Which Route Is Right for You?
There’s no one-size-fits-all answer. You need to ask:
- Do I need BADR to make the numbers work?
- Will the buyer agree to a share sale?
- Are there contracts or licences that can’t move?
- Do I want to keep or close the company after the sale?
Talk to your accountant and solicitor early. Or better yet, speak to EMF at the start and we’ll coordinate the lot. This decision shapes the whole deal. It’s far easier to get it right early than try to fix it later.
TL;DR – Cheatsheet
So here is the lowdown on wether you want an asset sale vs a share sale:
Asset Sale – Buyer takes what they want. You keep the company. You’ll need to wind it up (MVL) to get BADR. Legal/admin costs are usually higher.
Share Sale – Buyer takes the lot. You walk away. BADR usually applies if you qualify. Simpler on paper, but riskier for the buyer.

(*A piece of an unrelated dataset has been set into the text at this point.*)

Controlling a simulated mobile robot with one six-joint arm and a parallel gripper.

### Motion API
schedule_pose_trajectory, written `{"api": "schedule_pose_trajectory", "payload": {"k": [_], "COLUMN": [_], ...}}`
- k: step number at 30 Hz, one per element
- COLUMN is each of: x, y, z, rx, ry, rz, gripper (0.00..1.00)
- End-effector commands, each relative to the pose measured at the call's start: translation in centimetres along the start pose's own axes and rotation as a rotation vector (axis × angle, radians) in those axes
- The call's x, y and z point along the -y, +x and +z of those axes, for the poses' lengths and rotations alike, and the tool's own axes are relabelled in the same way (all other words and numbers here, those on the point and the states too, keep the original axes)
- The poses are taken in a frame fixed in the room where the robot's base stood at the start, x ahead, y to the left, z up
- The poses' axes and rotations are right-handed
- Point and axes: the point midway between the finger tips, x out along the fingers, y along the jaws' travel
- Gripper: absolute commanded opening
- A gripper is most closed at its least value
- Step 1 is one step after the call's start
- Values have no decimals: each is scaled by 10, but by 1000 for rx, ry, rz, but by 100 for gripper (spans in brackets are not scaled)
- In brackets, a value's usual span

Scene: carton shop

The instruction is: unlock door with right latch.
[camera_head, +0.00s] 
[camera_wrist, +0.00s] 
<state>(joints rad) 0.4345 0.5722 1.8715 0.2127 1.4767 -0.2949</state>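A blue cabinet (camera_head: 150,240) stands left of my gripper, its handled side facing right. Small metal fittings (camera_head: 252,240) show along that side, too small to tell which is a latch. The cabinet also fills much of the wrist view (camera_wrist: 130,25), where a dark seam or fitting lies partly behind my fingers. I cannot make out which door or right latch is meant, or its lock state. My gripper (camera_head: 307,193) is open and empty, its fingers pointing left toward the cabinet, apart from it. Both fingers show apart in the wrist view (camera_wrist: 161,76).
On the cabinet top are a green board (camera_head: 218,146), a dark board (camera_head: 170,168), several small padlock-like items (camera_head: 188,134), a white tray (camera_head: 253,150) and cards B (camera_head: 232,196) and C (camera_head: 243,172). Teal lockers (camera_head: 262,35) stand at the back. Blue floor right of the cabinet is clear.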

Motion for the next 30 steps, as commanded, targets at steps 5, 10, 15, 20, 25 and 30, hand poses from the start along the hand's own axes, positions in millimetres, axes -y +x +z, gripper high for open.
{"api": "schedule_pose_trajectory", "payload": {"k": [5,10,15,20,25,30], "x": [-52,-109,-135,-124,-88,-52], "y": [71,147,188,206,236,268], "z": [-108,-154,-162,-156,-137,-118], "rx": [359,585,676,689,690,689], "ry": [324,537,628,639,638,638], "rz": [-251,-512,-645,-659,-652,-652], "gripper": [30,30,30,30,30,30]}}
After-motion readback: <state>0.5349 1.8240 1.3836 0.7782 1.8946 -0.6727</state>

Asset Sale + MVL – Hybrid route. Still get BADR. More solicitor and IP fees, but possibly best net result.
Need Help Structuring Your Deal?
We help business owners structure and complete both asset and share sales across the UK. Whether you’re weighing up BADR, looking to avoid double tax, or trying to figure out what buyers will accept, EMF can help you make the right call. Get in touch for a confidential chat.
FAQs
Does a buyer have to agree to a share sale?
Yes. If the buyer doesn’t want the company, it’ll have to be an asset deal.
Do I pay more tax on an asset sale?
Usually, yes. Unless you do an MVL to extract cash as capital.
Can I claim BADR on an asset sale?
Yes – if you cease trading and wind up the company properly.
What’s the cheapest way to wind up a company?
If you’re extracting under £25,000, use a DS01. Over that, you’ll need an MVL. However there might be ways to get under this threshold if you are quite close.
Do I need a solicitor for an asset sale?
Yes. You’ll need contracts for transferring assets, leases, staff, and more.
What if the buyer wants an asset sale but I want a share sale?
You’ll need to find common ground. Often, the seller takes a lower price on a share deal to offset risk for the buyer.